Speaking up for minorities came easy to Salmaan Taseer, the Governor of Punjab who was brutally assassinated by his own bodyguard last Tuesday. Half a century before he took up the cause of Aasia Noreen, a poor Christian woman facing a death sentence for blasphemy that she never committed, Taseer and his childhood friends resolved to protest the death sentence of Jimmy Wilson, a poor African-American.

"It was outrageous that he was going to be hanged for stealing a mere dollar," recalls co-conspirator Tariq Ali, the left-wing writer. Along with a third friend, the teenage subversives mounted a "Free Jimmy Wilson" demonstration to the US Consulate General in Lahore. But halfway there, Ali realised how few of them there were. Shrewdly, Taseer devised a fix. Somehow he swiftly gathered an excitable crowd of street urchins to make up the numbers. "They didn't even know what they were protesting about," says Ali, guffawing at the memory.

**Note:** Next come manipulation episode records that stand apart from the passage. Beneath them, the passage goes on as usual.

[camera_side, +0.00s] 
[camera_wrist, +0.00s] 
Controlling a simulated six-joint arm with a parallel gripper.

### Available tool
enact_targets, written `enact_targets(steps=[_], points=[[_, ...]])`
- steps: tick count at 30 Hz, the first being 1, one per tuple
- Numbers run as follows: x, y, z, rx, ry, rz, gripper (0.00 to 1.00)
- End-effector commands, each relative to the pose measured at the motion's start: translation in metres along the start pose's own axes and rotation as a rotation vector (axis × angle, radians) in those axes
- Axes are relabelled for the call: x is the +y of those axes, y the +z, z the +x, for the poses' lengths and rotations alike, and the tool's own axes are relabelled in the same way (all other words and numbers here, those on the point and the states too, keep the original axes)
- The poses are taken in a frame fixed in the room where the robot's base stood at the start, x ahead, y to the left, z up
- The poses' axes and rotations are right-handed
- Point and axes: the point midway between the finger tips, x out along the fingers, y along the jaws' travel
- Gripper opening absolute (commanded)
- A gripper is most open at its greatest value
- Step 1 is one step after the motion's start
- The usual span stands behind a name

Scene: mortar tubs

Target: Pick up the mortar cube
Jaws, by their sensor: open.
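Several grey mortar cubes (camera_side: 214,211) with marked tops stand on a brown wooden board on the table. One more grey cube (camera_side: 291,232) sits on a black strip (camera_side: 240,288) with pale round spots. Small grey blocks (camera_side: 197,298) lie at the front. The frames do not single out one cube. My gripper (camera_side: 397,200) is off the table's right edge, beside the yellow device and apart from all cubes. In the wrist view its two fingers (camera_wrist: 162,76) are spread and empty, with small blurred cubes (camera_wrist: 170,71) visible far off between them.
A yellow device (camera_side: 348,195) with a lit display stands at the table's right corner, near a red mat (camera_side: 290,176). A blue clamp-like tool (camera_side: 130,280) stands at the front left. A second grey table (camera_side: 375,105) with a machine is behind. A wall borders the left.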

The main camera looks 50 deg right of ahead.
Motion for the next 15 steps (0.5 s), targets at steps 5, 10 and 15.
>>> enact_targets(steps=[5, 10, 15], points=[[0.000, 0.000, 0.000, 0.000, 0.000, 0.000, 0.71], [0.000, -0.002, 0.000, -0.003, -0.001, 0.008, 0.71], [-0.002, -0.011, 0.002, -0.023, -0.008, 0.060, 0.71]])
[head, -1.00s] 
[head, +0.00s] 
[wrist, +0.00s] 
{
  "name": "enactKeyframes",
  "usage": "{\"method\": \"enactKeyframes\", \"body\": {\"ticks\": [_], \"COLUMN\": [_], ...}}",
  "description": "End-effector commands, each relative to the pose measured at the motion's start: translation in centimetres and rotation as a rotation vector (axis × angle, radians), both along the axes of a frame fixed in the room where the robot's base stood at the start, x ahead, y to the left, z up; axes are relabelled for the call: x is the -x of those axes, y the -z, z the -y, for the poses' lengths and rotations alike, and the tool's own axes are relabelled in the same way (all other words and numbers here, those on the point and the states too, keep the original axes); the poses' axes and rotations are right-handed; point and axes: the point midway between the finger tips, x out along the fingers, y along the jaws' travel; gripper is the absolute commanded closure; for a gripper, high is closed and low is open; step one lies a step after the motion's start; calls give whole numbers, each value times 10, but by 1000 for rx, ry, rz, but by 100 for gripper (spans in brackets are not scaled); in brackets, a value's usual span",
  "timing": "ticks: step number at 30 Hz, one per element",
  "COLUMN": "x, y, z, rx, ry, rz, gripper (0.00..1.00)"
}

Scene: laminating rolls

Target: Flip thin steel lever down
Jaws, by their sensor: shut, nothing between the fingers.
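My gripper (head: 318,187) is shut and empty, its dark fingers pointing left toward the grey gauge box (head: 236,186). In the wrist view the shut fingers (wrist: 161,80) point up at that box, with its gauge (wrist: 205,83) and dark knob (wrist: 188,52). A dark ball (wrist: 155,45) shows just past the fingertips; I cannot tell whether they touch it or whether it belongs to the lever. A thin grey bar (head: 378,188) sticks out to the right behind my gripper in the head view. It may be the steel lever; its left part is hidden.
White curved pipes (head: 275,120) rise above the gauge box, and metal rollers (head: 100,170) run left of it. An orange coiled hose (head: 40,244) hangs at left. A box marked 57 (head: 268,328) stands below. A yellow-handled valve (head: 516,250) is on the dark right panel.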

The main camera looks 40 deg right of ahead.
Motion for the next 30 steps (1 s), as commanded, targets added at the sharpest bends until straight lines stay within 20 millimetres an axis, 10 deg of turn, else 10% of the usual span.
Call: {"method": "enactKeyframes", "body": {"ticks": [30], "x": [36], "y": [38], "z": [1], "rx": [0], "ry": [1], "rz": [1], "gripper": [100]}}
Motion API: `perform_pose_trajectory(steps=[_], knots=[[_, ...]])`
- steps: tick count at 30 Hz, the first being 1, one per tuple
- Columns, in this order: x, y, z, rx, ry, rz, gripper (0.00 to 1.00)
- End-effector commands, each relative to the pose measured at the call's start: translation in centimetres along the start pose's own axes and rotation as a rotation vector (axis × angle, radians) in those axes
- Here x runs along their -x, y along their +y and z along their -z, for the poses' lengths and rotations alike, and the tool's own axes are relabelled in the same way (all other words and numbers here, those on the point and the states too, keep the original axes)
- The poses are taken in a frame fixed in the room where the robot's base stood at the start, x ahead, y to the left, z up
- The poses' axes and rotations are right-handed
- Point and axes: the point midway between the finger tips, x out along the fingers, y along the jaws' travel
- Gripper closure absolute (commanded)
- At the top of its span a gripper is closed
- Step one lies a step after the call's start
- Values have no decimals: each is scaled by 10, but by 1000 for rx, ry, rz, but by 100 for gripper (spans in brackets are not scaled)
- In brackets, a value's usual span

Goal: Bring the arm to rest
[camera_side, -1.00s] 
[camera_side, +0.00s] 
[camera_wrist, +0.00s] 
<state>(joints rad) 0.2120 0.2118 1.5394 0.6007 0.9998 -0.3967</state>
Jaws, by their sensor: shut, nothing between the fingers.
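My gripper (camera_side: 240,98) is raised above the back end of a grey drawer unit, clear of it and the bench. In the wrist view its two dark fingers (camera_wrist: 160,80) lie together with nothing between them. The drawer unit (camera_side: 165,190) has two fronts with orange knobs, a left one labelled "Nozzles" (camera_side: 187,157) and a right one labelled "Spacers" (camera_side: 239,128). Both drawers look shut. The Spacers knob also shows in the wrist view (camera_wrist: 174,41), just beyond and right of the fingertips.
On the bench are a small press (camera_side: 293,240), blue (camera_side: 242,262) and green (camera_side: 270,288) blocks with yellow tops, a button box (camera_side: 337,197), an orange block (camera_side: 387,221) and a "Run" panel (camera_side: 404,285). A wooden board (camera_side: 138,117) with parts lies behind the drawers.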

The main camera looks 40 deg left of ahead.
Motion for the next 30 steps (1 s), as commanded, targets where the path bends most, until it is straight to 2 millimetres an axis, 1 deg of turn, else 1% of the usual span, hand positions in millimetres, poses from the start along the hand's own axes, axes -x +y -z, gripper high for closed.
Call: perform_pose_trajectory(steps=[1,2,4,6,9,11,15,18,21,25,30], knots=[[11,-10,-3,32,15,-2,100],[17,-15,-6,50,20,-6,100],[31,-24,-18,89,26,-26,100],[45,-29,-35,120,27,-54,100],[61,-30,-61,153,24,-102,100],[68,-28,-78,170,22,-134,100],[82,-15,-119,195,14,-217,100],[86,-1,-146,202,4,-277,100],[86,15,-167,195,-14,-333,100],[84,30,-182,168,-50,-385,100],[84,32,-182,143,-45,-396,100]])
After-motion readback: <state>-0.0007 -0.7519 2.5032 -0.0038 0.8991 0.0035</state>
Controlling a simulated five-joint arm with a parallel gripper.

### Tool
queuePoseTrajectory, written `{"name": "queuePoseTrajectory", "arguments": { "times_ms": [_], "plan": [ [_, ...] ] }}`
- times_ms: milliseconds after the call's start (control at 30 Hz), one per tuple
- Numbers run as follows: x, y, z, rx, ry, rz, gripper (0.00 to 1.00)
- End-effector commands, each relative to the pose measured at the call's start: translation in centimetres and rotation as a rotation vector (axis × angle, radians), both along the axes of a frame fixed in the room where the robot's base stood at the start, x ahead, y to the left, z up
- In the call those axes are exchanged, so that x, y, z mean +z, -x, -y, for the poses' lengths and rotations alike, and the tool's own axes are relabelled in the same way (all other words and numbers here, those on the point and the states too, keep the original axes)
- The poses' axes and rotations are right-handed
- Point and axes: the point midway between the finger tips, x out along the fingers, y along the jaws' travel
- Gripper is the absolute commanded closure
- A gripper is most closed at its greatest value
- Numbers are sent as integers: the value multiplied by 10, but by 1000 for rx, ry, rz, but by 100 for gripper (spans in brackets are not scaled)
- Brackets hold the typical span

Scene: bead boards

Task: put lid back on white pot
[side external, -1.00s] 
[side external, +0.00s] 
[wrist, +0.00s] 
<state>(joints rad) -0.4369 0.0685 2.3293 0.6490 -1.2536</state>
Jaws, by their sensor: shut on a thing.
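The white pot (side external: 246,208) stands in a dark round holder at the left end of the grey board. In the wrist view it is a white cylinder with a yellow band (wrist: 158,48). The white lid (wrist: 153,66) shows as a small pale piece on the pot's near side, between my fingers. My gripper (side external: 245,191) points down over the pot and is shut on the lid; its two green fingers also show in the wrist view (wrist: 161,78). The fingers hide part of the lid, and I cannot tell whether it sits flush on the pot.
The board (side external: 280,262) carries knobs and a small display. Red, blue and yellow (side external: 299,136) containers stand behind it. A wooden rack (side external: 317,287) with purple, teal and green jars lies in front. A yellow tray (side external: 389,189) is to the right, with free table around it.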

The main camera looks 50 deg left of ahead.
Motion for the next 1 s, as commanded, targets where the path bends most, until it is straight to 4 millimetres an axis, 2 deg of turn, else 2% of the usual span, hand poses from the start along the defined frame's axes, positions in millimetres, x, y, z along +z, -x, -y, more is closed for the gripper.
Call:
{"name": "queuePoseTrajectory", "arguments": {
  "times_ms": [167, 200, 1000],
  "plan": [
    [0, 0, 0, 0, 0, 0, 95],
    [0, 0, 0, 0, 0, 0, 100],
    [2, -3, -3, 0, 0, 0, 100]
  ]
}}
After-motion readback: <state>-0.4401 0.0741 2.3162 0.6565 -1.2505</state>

The move was typical Taseer. Quick-thinking was a trait that later served him well in business. A passion for loud, defiant political protest saw him take up unpopular causes. And develop a keen sense of humour. In a country where prospects for mobility remain slim, he was a rare example of someone who had risen from a modest background to become one of its most successful businessmen, and later, one of its most notable politicians.

Like Ali, Taseer was born into a prominent Lahore left-wing family. His father, M D Taseer, was a notable progressive poet, who married Christabel George, an English woman. "Christabel and her sister, Alys, came to India in the 1930s to support its struggle for freedom against the British," says Ali. Alys, Salmaan Taseer's aunt, married an even more famous poet, Faiz Ahmed Faiz. After his father died when he was just 10, Faiz bulked large in Taseer's life as a mentor. Without a father, Taseer, his two sisters and their mother, endured straitened circumstances.

Christabel couldn't afford to send her 17-year-old son to university, but bought him a one-way ticket to London. During the day he worked odd jobs to support himself and in the evening he studied chartered accountancy. Taseer seized moments to feed his political curiosity. Living with Faiz, exiled in Britain at the time, he encountered left-wing luminaries like Pablo Neruda, the Chilean poet. When the Vietnam War was raging, he marched on to Grosvenor, behind his old friend Ali.

"When I met Hillary Clinton, I told her that during the Vietnam War I used to hurl stones at the US Embassy in London," Taseer told me at our last meeting, just before Christmas at the Islamabad home near which he was slain. "You know what Clinton said? 'I used to do the same'," he said, flashing the broad, mischievous grin that often filled his face. The US Secretary of State had come to meet him at Governor House, the vast colonial-era mansion where he was buried on Wednesday.

Becoming Governor, traditionally a dreary ceremonial post, was an irony for Taseer. As a teenager, he, Ali and others defaced the walls of Lahore's palatial Governor House with slogans denouncing the military dictatorship of General Ayub Khan. Two decades later, on the orders of General Zia-ul-Haq's governor, Taseer was thrown into the then dictator's dungeons at Lahore Fort for being a leading member of Benazir Bhutto's Pakistan People's Party. For several months, he was kept in solitary confinement, often beaten and deprived of sleep.

"To keep track of the days I used to mark the walls each morning, when a tiny bit of sunlight peeped into the cell," he once told me. But the grim experience, he said, vanquished any fear within him. "I recommend the experience to everyone. It's quite the character-building exercise!" That wryness won him a keen following on Twitter. "A thief stole my credit card a week ago but I didn't report it because I saw he was spending less money than my wife. True!" he once tweeted.

Taseer joined politics after meeting Benazir's father, Zulfikar Ali Bhutto, the former Prime Minister who was toppled in Zia's 1977 coup and hanged two years later. "His youthfulness, his rhetorical powers, his fashionable left-wing views and his fervent Pakistani nationalism all served to captivate me," Taseer wrote in his 1979 biography. Taseer's flamboyant style, the Cuban cigars, slick suits, and outspokenness were plainly inspired by Bhutto. The yellow-tinted glasses, however, some joked, were a tribute to U2's Bono.

After losing the 1993 election, Taseer abandoned politics for many years to focus his energies on building a business empire, with interests in the media, banking and chartered accountancy. The teenage socialist became an ardent capitalist. But while his politics had softened, he never shed his commitment to the rights of minorities. "I am fighting for Jinnah's Pakistan," he would insist, "a liberal and tolerant Pakistan."

As Governor of Punjab, a role he took up in 2008, he was among the first to visit a Christian colony that had been torched by sectarian militants. When the same militants attacked two mosques belonging to the Ahmadi Muslim sect in Lahore, he was savaged by the religious right for expressing solidarity. Supporting Aasia Noreen was only natural for him. Even as the threats mounted and even as his party distanced itself, he remained defiant. After his brutal murder, the fear is that no one will match that bravery again.

Omar Waraich

Salmaan Taseer, businessman and politician: born Shimla, Punjab 31 May 1944; married twice (seven children); died Islamabad 4 January 2011.